Dari cerita pendek tersebut. terdapat sebuah masalah sosial yang sangat erat dengan kondisi yang sering kita jumpai hari ini. Masalah tersebut ialah tentang faktor ekonomi. dimana sebagian masyarakat yang kurang mampu masih harus berjuang 2 hingga 3 kali lipat lebih besar dari orang-orang yang hidup berkecukupan. Juga dalam prakteknya, segala keinginan mereka bisa saja terhambat dan bahkan tak tercapai tanpa usaha yang sangat keras. Arif adalah representasi dari kelompok masyarakat kelas menengah hingga ke bawah, yang harus berupaya ekstra untuk mendapat apa yang ia mau. Kondisi ekonomi ini dipengaruhi oleh faktor penghasilan masyarakat yang rendah, sehingga hanya cukup untuk memenuhi kebutuhan tapi bukan keinginan. Hal demikianlah yang memicu terjadinya kriminalisasi ditengah masyarakat, dimana faktor ekonomi menjadi pendorong utama. Untungnya, hal tersebut tak terjadi dalam kehidupan arif yang penuh kesabaran dan ketaqwaan.
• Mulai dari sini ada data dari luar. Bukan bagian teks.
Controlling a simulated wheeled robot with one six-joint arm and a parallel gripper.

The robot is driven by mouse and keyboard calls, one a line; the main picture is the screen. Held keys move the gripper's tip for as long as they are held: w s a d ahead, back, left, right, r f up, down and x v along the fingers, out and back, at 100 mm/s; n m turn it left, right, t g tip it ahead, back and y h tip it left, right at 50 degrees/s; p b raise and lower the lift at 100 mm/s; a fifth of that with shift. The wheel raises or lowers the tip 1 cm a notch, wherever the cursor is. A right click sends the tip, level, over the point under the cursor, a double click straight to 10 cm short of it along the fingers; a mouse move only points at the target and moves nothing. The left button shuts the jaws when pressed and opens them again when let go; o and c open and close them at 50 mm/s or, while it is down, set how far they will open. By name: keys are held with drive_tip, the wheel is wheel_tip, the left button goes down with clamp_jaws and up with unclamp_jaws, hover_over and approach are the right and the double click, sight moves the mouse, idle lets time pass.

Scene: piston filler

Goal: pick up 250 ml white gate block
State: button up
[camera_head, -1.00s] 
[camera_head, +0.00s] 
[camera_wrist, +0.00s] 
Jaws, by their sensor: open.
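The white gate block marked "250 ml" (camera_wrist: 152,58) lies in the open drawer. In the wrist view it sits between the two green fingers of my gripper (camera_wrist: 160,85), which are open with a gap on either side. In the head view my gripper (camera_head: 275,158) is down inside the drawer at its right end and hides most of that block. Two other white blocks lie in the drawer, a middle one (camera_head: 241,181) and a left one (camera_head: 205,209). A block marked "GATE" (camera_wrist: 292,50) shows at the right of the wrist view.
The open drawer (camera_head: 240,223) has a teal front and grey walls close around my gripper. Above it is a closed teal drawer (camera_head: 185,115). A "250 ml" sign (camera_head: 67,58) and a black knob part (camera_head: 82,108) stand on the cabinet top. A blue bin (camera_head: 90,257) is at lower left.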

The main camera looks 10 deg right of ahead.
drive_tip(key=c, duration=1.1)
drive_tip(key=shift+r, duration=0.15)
Hal ini mengingatkan pada sejumlah kasus masyarakat dengan ekonomi kelas menengah yang berhasil meraih keinginan mereka. Salah satunya adalah miskat , seorang pemulung yang dengan penghasilan 15-30 ribu rupiah perhari yang berhasil naik haji. Miskat menahan lapar dan hanya makan 2 kali sehari dengan biaya 3-5 ribu rupiah. Lain lagi dengan nenek marsinem yang harus berjuang mengumpulkan pundi-pundi rupiah selama 30 tahun dari hasil usahanya berjualan Bunga kenanga. usaha marsinem berjualan menggunakan sepeda dan menempuh 20 kilometer dalam sehari tak sia-sia. Ia berhasil mengumpulkan uang naik haji dengan tekad dan usaha yang gigih. Marsinem dan Miskat hanyalah 2 dari banyak contoh di luar sana. Beberapa orang yang tak terlahir dari keluarga kaya dan pendapatan yang tak cukup banyak, namun berhasil meraih keinginan mereka untuk lebih mendekatkan diri pada yang kuasa. Kecintaan mereka pada agama membawa mereka pada jalan  berliku namun dengan akhir yang indah.
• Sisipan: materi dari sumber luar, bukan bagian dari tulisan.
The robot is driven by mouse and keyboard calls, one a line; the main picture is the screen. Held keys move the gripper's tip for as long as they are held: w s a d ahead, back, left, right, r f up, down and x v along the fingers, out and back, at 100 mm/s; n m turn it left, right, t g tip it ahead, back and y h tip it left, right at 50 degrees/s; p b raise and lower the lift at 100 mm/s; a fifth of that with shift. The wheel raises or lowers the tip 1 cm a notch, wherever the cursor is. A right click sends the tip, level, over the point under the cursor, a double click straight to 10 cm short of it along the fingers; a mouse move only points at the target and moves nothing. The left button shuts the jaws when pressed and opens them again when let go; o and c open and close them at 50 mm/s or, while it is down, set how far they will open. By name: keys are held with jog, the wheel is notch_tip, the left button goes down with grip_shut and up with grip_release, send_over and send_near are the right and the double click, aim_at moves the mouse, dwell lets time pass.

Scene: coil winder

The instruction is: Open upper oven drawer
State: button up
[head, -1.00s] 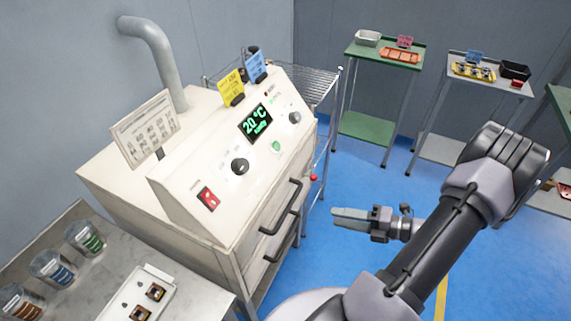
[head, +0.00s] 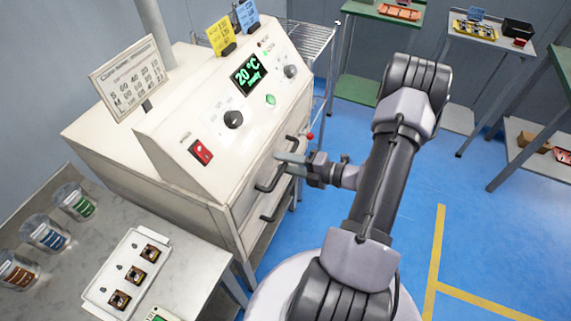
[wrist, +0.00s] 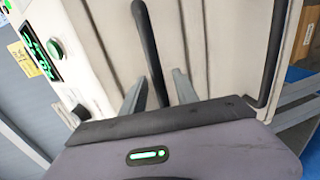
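The cream oven (head: 180,165) stands at the left of the head view, with two black bar handles on its front. The upper drawer's handle (head: 268,182) is partly behind my gripper (head: 284,160). The lower handle (head: 278,207) sits below it. Both drawer fronts look flush with the oven. In the wrist view my gripper (wrist: 160,92) is open, one grey finger on each side of the upper handle (wrist: 148,45). I cannot tell whether a finger touches it. The lower handle (wrist: 272,55) runs beside it at the right.
A grey table (head: 60,240) with jars and a white tray (head: 128,272) of small parts stands at the front left. A wire rack (head: 305,38) is behind the oven. Shelved carts stand at the back right. The blue floor at the right is clear.

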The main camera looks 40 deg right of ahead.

Di dalam cerita tersebut, Arif juga adalah sosok yang sangat baik. kesabaran dan ketaqwaannya dalam mengumpulkan uang juga patut di apresiasi. Tapi meninjau dari sisi tersebut, pribadi arif yang terlalu mengorbankan diri atas penderitaan orang lain juga harus sedikit dikendalikan. Hal ini tentu akan memberi dampak yang buruk dalam perjalanan hidupnya kelak. Arif harus belajar sedikit lebih mencintai dirinya sendiri sebelum menolong orang lain. Bukan karena menjadi baik itu tak boleh, tapi karena segalanya punya porsi masing-masing. Jika arif, marsinem, atau miskat dan orang lain diluar sana bisa sangat perhitungan terhadap diri mereka dalam mencapai impiannya, seharusnya pernintaan dari orang lain juga harus dipertimbangkan secara matang.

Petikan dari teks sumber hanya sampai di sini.